RECORDS:
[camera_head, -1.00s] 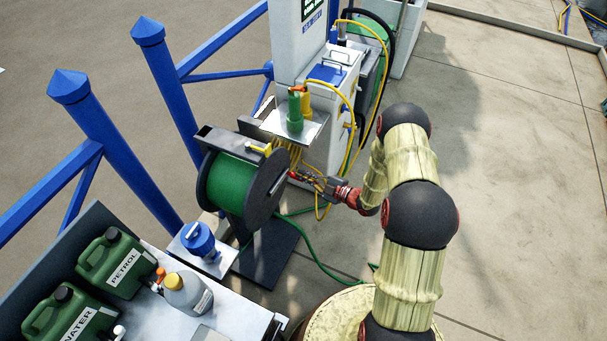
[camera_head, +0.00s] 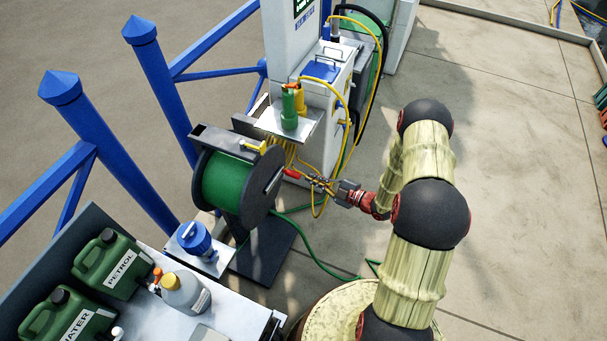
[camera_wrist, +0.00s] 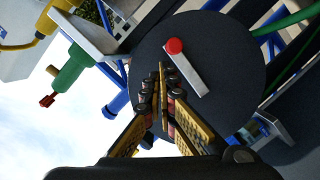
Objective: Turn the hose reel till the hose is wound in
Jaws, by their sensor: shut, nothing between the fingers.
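The hose reel has a green drum (camera_head: 226,182) between black round side plates (camera_head: 261,192), on a dark stand. In the wrist view its side plate (camera_wrist: 225,75) fills the middle, with a pale crank arm (camera_wrist: 187,70) and a red knob (camera_wrist: 174,46) at the crank's upper end. The red knob also shows in the head view (camera_head: 292,173). Green hose (camera_head: 318,263) lies on the floor right of the stand. My gripper (camera_head: 311,179) is shut and empty, apart from the knob on its right in the head view. Its fingertips (camera_wrist: 162,66) appear just below the knob in the wrist view.
A white pedestal (camera_head: 325,100) with yellow cables and a shelf holding a green nozzle (camera_head: 289,110) stands behind the reel. A bench with green cans (camera_head: 112,263) and a blue-capped fitting (camera_head: 195,239) is at front left. Floor to the right is open.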

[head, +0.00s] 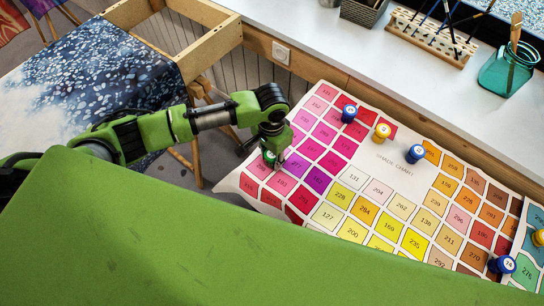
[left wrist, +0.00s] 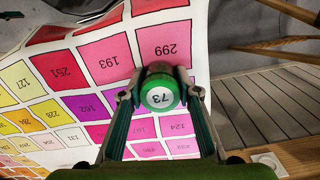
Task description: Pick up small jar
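The small jar has a green lid with a white disc marked 73; it shows in the left wrist view (left wrist: 160,93) and, small and partly hidden, in the head view (head: 269,158). My left gripper (head: 270,154) is at the left edge of the shade chart (head: 392,160). Its two fingers (left wrist: 160,84) lie against both sides of the jar, shut on it. The jar is by the pink patches; I cannot tell whether it touches the chart. My right gripper is not in view.
Other jars stand on the chart: blue-lidded (head: 349,113), yellow-lidded (head: 382,131), and more blue ones to the right. A white counter (head: 330,45) with a brush rack (head: 432,38) and teal glass jar (head: 508,68) lies behind. A wooden frame (head: 210,50) stands left of the chart.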

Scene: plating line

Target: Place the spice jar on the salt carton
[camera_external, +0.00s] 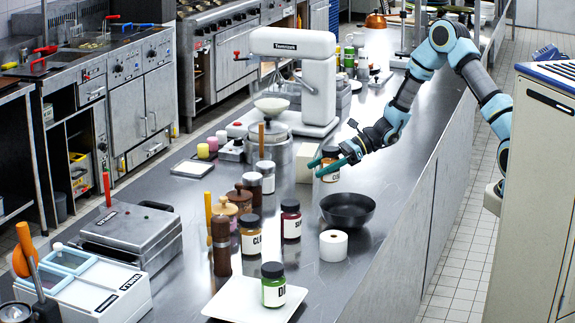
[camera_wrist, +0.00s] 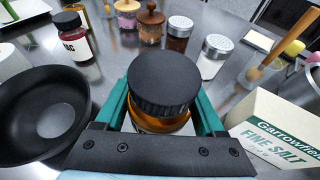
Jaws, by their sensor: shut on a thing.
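The spice jar (camera_wrist: 163,88), with a black ribbed lid and orange-brown contents, is held upright between the teal fingers of my gripper (camera_wrist: 165,115). In the external view my gripper (camera_external: 328,163) is shut on the jar (camera_external: 331,172), whose pale label shows partly. The salt carton (camera_wrist: 280,132), a white box with green lettering reading "FINE SALT", stands right of the jar in the wrist view. In the external view the carton (camera_external: 306,163) is just left of my gripper, partly hidden by it. The jar appears beside the carton, not on it.
A black pan (camera_external: 347,209) stands on the steel counter, nearer the camera than my gripper; a paper roll (camera_external: 333,245) is near it. Other jars (camera_external: 291,221), shakers (camera_external: 265,176), a pot (camera_external: 269,150) and a mixer (camera_external: 318,80) crowd the left side.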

WHAT IS BEING ASKED: In the listing above, find the line containing "[camera_head, +0.00s]" and the line containing "Objective: Turn the". Print those two lines and every line between them exactly, with no pictures.

THE ANSWER:
[camera_head, +0.00s] 
[camera_wrist, +0.00s] 
Objective: Turn the hose reel till the hose is wound in

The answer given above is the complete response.